He came to be known as the “bridesmaid and never the bride.” But that all changed in 1980.
That year the Bassmaster Classic was held along the Thousands Islands region of the St. Lawrence River in upstate New York, the farthest north it had ever been held.
There was the strong current, the traffic along the river routinely had oil tankers traversing its waters, rocky shoals throughout and numerous different species of fish, including northern pike which are known for wrecking a bass fisherman’s day on the water.
The river also had plenty of vegetation along its banks, a negative for some anglers.
Dowden said he felt at right home as its vegetation reminded him of his days fishing on Saline Lake.
“I know how to fish vegetation,” Dowden added. “I don’t fight it.
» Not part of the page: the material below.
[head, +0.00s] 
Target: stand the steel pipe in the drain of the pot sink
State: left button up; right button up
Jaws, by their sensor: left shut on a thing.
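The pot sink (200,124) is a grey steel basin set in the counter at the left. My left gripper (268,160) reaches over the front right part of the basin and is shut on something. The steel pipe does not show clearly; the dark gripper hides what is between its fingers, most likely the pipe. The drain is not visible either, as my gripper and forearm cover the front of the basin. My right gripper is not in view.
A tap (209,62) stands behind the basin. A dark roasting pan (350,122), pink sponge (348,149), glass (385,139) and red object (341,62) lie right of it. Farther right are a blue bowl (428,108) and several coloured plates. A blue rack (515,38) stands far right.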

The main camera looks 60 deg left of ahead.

Those who fight vegetation are the dumbest people in the world.”
Dowden led after the first and second days. The conditions changed for the worse for the final day when an unexpected cold front blew in.
Despite that Dowden managed to haul in four bass — which would have been enough to win the tournament, although he didn’t know it — so he kept casting.
A few minutes past 1 p.m. that September afternoon and with a No. 11 Uncle Josh pork chunk (fat trimmed) on the hook, Dowden threw his line in the water near a boulder-strewn area at the entrance to the Chippewa Bay.
A minute or so later, Dowden felt a tug on his line and he fell to his knees, starting to reel it in, and he prayed that the catch wasn’t a pike.
“I remember saying, ‘Please Lord, let this be a bass,’ “ Dowden said. “I didn’t know what it was.”
He hauled in a beautiful 6-6 bass that earned him Big Bass honors for the day, giving him 10 pounds for the final round and a three-day haul of 54 pounds and 10 ounces.
So how did Dowden celebrate winning the Super Bowl of bass fishing?
He went back to work, of course.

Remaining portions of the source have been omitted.